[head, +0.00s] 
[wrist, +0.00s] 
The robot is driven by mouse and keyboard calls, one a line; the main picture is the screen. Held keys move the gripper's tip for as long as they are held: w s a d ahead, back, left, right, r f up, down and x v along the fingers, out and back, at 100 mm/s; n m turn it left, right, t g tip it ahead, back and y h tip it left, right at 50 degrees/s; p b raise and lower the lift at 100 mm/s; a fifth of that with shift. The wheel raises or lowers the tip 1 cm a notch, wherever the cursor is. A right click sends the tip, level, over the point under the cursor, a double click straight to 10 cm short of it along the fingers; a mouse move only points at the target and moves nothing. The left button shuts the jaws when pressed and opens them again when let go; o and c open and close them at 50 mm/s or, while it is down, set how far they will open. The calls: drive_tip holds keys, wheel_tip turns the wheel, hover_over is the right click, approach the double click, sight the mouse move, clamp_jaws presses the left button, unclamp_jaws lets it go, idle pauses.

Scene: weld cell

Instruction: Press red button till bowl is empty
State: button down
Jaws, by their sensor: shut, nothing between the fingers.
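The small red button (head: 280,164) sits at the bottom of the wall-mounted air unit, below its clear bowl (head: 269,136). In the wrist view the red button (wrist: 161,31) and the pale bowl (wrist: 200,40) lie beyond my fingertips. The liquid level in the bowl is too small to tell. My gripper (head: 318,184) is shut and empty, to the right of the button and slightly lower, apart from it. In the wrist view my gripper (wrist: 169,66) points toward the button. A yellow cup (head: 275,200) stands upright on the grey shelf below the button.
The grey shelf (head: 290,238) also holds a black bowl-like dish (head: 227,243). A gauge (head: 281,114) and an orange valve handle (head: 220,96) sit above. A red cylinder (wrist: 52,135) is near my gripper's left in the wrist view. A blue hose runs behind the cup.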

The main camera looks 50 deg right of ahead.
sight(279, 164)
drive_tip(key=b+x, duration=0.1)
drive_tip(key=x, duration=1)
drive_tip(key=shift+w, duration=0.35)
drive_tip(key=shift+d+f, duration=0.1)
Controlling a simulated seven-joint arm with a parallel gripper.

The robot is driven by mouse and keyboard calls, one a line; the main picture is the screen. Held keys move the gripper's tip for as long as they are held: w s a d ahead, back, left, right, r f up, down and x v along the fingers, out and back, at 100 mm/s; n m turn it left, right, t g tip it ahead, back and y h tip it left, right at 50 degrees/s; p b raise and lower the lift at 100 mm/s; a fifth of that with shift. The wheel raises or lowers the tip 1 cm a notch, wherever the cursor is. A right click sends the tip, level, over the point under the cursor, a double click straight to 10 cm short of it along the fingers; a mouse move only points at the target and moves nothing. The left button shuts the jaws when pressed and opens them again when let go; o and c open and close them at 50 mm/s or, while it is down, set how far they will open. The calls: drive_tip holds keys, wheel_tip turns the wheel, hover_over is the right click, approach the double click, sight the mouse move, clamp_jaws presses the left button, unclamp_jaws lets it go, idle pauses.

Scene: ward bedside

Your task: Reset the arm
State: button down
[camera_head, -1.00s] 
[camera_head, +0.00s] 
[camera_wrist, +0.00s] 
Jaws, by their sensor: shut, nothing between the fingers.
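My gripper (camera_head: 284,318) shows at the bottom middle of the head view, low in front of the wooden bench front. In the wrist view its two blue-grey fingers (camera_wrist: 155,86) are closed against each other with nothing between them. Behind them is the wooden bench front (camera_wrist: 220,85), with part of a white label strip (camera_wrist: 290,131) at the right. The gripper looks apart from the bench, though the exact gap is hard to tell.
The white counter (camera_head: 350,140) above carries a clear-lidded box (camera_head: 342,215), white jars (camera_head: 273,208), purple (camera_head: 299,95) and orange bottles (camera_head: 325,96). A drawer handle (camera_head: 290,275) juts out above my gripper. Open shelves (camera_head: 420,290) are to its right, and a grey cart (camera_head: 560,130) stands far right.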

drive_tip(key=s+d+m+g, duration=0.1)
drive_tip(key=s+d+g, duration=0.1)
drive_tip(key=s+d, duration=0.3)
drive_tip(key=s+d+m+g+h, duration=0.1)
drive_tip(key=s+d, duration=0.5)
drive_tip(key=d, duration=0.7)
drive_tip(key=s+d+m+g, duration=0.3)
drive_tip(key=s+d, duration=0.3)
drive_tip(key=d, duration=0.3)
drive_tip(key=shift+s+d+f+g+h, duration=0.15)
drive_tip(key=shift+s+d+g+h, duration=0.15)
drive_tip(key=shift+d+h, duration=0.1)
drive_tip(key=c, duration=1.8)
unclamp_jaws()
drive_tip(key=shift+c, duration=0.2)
————————
CHALLENGE
Take the lines from the line with "[camera_head, -1.00s]" through the line with "[camera_wrist, +0.00s]", both ends included, and give them again exactly, with nothing else.

EXERCISE SOLUTION
[camera_head, -1.00s] 
[camera_head, +0.00s] 
[camera_wrist, +0.00s] 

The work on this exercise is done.